Yeter artık! Gün geçmiyor ki çocuk istismarı ile ilgili bir haber duymayalım. Her gün bilmediğimiz yüzlerce istismar vakası yaşanıyor. Bilmiyoruz çoğunu. Bildiklerimiz mi? Çocuklar taşa yazıyor, çocuklar kağıda resmediyor!  Yazdıklarıyla, çizdikleriyle yaşadıkları cinsel istismarı ve saldırıyı anlatan çocukların bu anlatımları yargı için yeterli olmayacaksa daha ne olacak? Bundan daha somut delil var mı?
          Aile içinde babasının istismarına uğrayan kaç çocuk sessizlikte boğuluyor? En yakınları tarafından cinsel istismara uğrayan kaç çocuk “ neden sustun bu zamana kadar” diye sorgulanıyor. Aile zannettiğimiz kadar da güvenli bir kurum değil demek ki. Bazı çocuklar, bazı ailelerde tehlikedeler. Daha ne kadar sapık baba, öğretmen, amca, dede, kuzen haberleri duyacağız? Bu duruma artık bir “dur” deme vakti gelmedi mi? 
          O kocaman insanların neden küçük bir çocuğun mahremiyetine, ırzına göz dikebildiğini, böyle bir işkenceyi nasıl ve neden yapabildiğini aklım almıyor. O küçücük bedenlere dokunma hakkını nasıl olup ta kendilerinde görebiliyorlar? Kendi kızlarına, akrabalarına, tanıdıklarına ya da tanımadıklarına nasıl bir duyguyla yaklaşabildiklerini akıl, vicdan alacak gibi değil.
            Toplum olarak içimizdeki kokuşmuşluk, açlık, vahşilik, vicdansızlık, ahlaksızlık dışarı akıyor ve bizde o akıntıda sürükleniyoruz. Bir anne olarak soruyorum; biz küçücük çocuklarımızı nasıl koruyacağız? Kimden koruyacağız? Babasından mı, kardeşinden mi, amcasından, dayısından, kuzenlerinden mi? ( Annesinden demeye dilim varmıyor) Aman çocuğum dikkat et seni istismar edebilirler? Mi diyeceğiz? 

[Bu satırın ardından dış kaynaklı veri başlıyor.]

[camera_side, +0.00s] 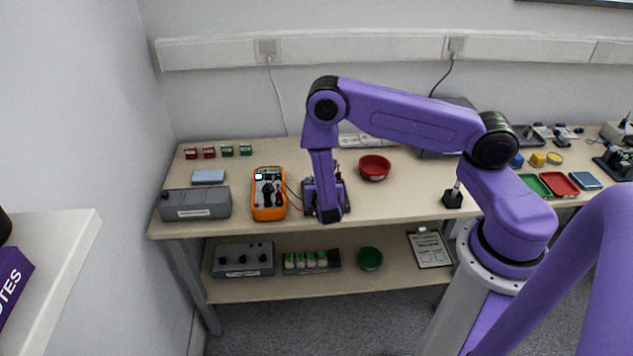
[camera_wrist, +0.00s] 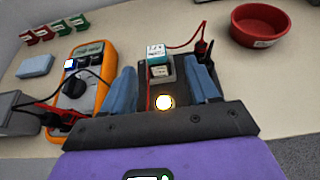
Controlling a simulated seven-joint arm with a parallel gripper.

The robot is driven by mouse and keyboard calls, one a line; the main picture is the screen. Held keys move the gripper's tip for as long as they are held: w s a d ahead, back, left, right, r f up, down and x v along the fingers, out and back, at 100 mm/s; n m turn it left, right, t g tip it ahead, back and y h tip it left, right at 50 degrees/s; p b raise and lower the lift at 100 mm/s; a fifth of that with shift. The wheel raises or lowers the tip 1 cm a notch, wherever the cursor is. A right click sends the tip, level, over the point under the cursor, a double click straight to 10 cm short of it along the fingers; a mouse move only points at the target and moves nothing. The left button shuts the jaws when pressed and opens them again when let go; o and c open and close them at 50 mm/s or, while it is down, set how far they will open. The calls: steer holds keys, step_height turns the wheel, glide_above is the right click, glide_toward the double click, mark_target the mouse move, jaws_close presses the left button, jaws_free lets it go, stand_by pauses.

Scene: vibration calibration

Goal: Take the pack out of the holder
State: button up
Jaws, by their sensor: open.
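The pack (camera_wrist: 157,54), a small block with a white label and teal edges, sits in a dark holder (camera_wrist: 185,92) in the wrist view. My gripper (camera_wrist: 159,67) is open, its two blue fingers on the left and right of the pack with gaps visible. I cannot tell how deep the fingers reach. A lamp (camera_wrist: 164,102) glows yellow-white at the near side of the holder. In the side view my gripper (camera_side: 327,210) points down over the holder (camera_side: 345,197) and hides the pack.
An orange multimeter (camera_side: 268,194) stands left of the holder, with a red lead running to the holder. A red bowl (camera_side: 374,168) is behind right. A grey box (camera_side: 195,204) is far left. The lower shelf has a tray of several green-and-white blocks (camera_side: 311,261).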

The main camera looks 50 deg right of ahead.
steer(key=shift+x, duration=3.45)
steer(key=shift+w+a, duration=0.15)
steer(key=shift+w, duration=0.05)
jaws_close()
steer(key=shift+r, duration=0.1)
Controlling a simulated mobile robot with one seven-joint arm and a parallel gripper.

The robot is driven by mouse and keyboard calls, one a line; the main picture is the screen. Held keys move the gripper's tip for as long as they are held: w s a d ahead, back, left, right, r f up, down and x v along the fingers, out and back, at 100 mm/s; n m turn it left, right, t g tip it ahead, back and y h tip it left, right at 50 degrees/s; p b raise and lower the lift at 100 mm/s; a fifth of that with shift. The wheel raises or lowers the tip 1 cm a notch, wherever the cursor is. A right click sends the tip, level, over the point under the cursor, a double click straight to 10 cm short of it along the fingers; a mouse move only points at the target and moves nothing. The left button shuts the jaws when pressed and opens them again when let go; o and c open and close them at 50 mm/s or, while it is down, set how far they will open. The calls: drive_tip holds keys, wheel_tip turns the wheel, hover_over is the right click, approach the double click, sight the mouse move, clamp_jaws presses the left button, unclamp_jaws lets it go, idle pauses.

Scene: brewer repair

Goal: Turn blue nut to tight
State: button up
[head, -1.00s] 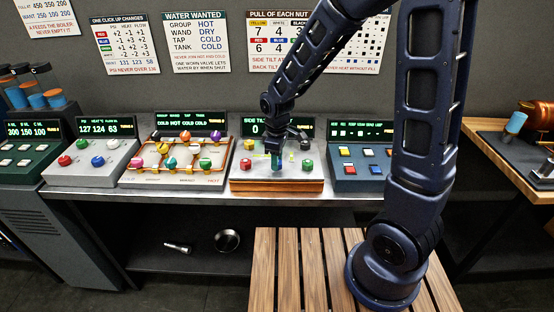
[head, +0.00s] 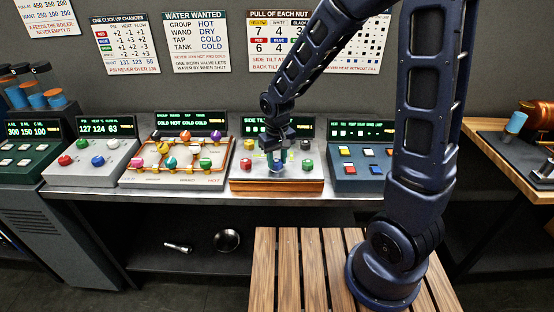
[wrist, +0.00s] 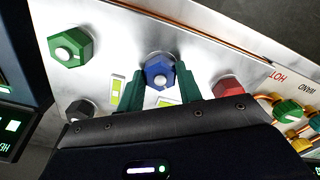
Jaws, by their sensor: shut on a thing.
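The blue nut (wrist: 158,71), a hexagon with a pale round centre, sits on the metal top of the nut panel (wrist: 205,50) in the wrist view. My gripper (wrist: 159,82) has its two dark green fingers on either side of the nut, shut on it. In the head view my gripper (head: 278,167) points down at the front middle of the nut panel (head: 250,186) and largely hides the blue nut. The green nut (wrist: 70,47), black nut (wrist: 80,111) and red nut (wrist: 229,88) stand apart around it.
The yellow nut (head: 248,144) stands at the panel's back left. The panel's display (head: 256,126) is partly covered by my arm. A valve panel (head: 150,179) with coloured knobs stands close on the left, a button panel (head: 362,184) on the right.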

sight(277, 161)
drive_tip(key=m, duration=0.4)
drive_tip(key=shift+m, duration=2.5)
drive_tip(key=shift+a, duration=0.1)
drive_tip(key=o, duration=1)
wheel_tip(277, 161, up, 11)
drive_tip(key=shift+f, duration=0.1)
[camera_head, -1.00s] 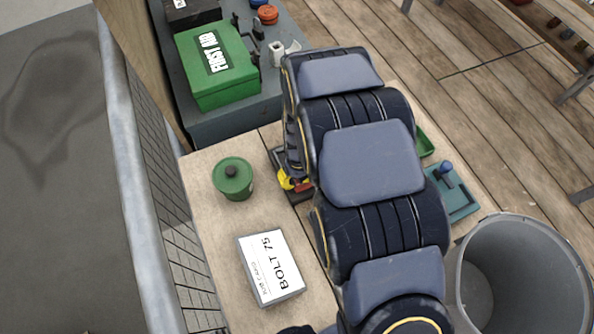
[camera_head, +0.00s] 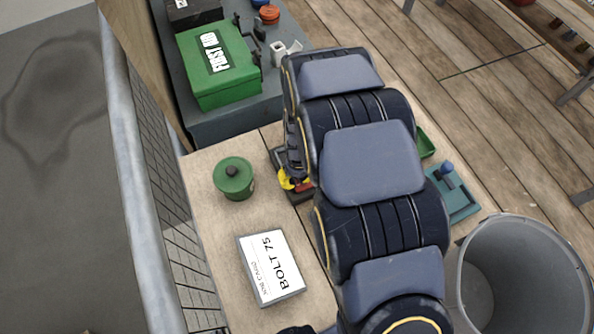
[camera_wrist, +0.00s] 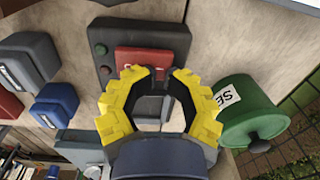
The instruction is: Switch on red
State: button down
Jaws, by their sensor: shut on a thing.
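A dark switch box (camera_wrist: 158,34) lies on the pale table top in the wrist view. It carries a red switch piece (camera_wrist: 142,58) and, on its left side, small round green (camera_wrist: 101,50) and red (camera_wrist: 106,70) buttons. My gripper (camera_wrist: 160,76), with yellow fingers, is shut on the red switch piece, its tips at the piece's near edge. A grey recessed part of the box shows between the fingers.
A green lidded tin (camera_head: 233,179) stands close beside the box, also in the wrist view (camera_wrist: 250,108). A teal tray with a blue knob (camera_head: 455,190) and a grey bin (camera_head: 520,280) are right. A green first aid case (camera_head: 217,65) is behind.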

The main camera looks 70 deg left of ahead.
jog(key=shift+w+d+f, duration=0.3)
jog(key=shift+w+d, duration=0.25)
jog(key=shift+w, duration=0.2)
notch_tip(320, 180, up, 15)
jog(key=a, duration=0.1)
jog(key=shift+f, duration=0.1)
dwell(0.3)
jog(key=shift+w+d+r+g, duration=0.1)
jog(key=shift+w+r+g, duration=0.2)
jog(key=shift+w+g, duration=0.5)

Çocuklar en güvende olması gereken yerde, en güvenli olması gereken kişiler tarafından istismara uğruyorlar. Çocukları istismar eden kişilerin % 90’ ı çocukların tanıdığı ve güvendiği kişiler. Failin alacağı cezanın, mağdurun gördüğü psikolojik zarara göre belirlenmesi yanlış değil mi? Çocuğun ileride hayata bakışı, ahlaka ilişkin algısı, insanlara, özellikle de erkeklere ilişkin güven duygusu, çevrenin bakış tarzı açısından uğradığı sosyal, kişisel, beklentisel kayıpları ne olacak?
Çocuklarımıza yaşlarına uygun cinsel bilgileri verelim, kendi güvenliklerini sağlamalarını öğretelim. Hayır demenin, evet demek kadar doğal olduğunu, iyi dokunmayla kötü dokunma arasındaki farkı anlatalım. Hepimiz başımızı kumdan çıkaralım ve bu istismara “dur” diyelim.
Çocuk istismarcılarına en ağır ceza verilsin, teşhir edilsin, tecrit edilsin, yatsın ömür boyu içeride ama cezası hafifletilmesin. Ve asla affedilmesin!.